● INSTRUCTIONS FOR THE TASK
Repeat the line that contains "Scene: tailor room", the line that contains "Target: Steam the", and all lines between them, exactly and with no other lines.

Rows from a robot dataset
- - - - - - -
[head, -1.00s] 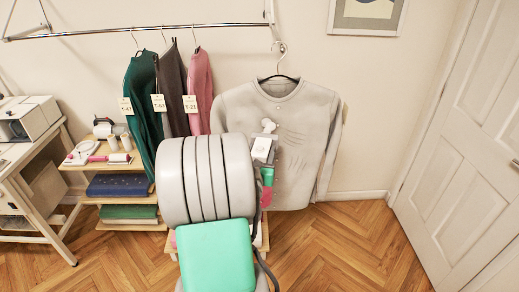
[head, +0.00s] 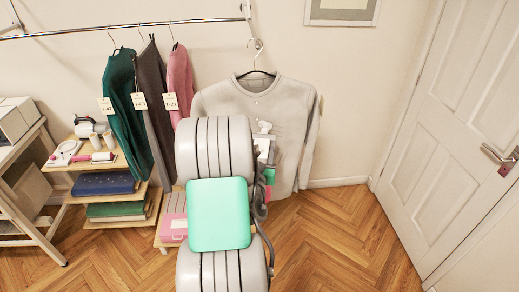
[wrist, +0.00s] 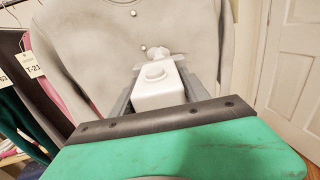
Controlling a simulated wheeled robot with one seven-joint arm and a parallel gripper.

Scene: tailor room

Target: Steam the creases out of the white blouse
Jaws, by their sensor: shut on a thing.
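The white blouse (head: 277,105), greyish in this light, hangs by its hanger from a hook in front of the wall. Its collar and buttons show; the lower left is hidden behind my arm. In the wrist view the blouse (wrist: 95,45) fills the background. My gripper (wrist: 160,88) is shut on a white steamer head (wrist: 158,93), one finger on each side. In the head view the steamer head (head: 264,127) is in front of the blouse's middle, right of the collar line. I cannot tell whether it touches the cloth. My gripper (head: 264,148) is partly hidden by my arm.
Tagged green, dark and pink garments (head: 125,110) hang to the left on the rail (head: 150,27). Low shelves (head: 125,165) with folded cloth and small tools stand beneath. A white door (head: 455,120) is on the right. The floor (head: 330,240) between blouse and door is clear.

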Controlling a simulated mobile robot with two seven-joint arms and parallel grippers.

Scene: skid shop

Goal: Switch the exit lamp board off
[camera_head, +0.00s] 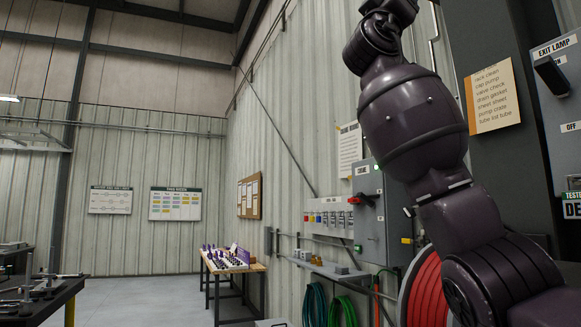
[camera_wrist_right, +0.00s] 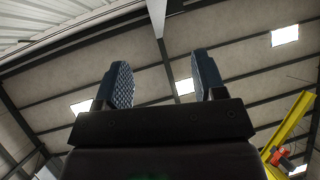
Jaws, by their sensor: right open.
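The exit lamp board (camera_head: 562,100) is a grey panel at the right edge of the head view, partly cut off. Its label reads EXIT LAMP at the top, and an OFF label sits lower down. A black lever handle (camera_head: 551,76) stands in its upper part, beside a partly hidden ON label. My right arm rises in front of the wall just left of it, and its gripper is out of the head view. In the right wrist view my right gripper (camera_wrist_right: 160,85) is open and empty, with the roof behind its fingers. My left gripper is not in view.
A grey cabinet (camera_head: 369,212) with a red-handled switch hangs on the wall behind my arm. A red hose reel (camera_head: 424,290) is below. An orange paper list (camera_head: 492,96) hangs left of the board.

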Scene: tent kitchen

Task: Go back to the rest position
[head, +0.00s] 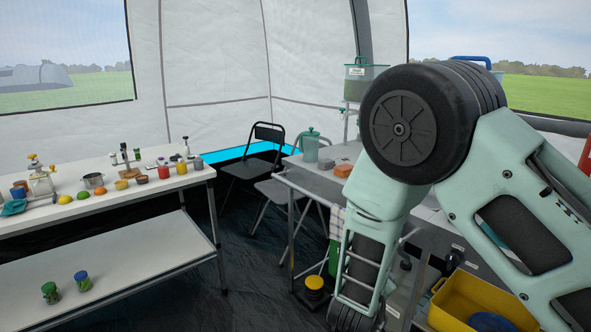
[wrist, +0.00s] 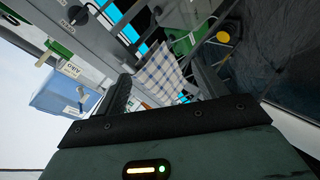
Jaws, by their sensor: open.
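My arm rises at the right of the head view and bends down in front of the grey kitchen unit (head: 322,180). My gripper's fingers lie below the lower edge of the head view or are hidden. In the wrist view my gripper (wrist: 160,85) shows two dark fingers spread apart, with nothing between them that it holds. Beyond the fingers are a checked cloth (wrist: 158,72) and the front of the unit, seen at a tilt.
A white table (head: 120,198) with fruit, jars and a pot stands at left; two jars (head: 82,281) sit on its lower shelf. Folding chairs (head: 255,160) stand behind. A yellow crate (head: 450,306) is at lower right. Dark floor (head: 240,280) lies open between table and unit.

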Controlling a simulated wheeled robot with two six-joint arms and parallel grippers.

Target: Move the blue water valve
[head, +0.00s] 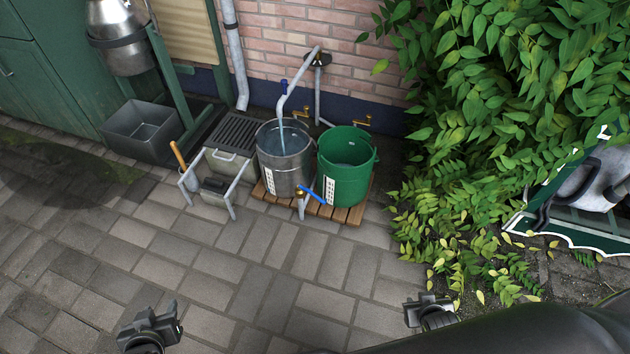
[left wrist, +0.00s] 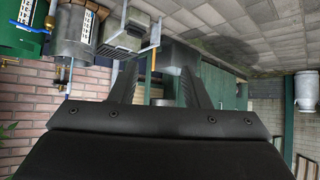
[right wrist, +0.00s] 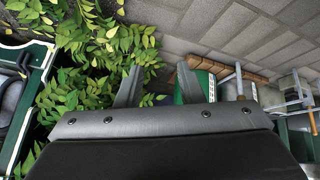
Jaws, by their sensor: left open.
- - - - - - -
● FULL SOLUTION
Scene: tailor room

Target: Steam the creases out of the white blouse

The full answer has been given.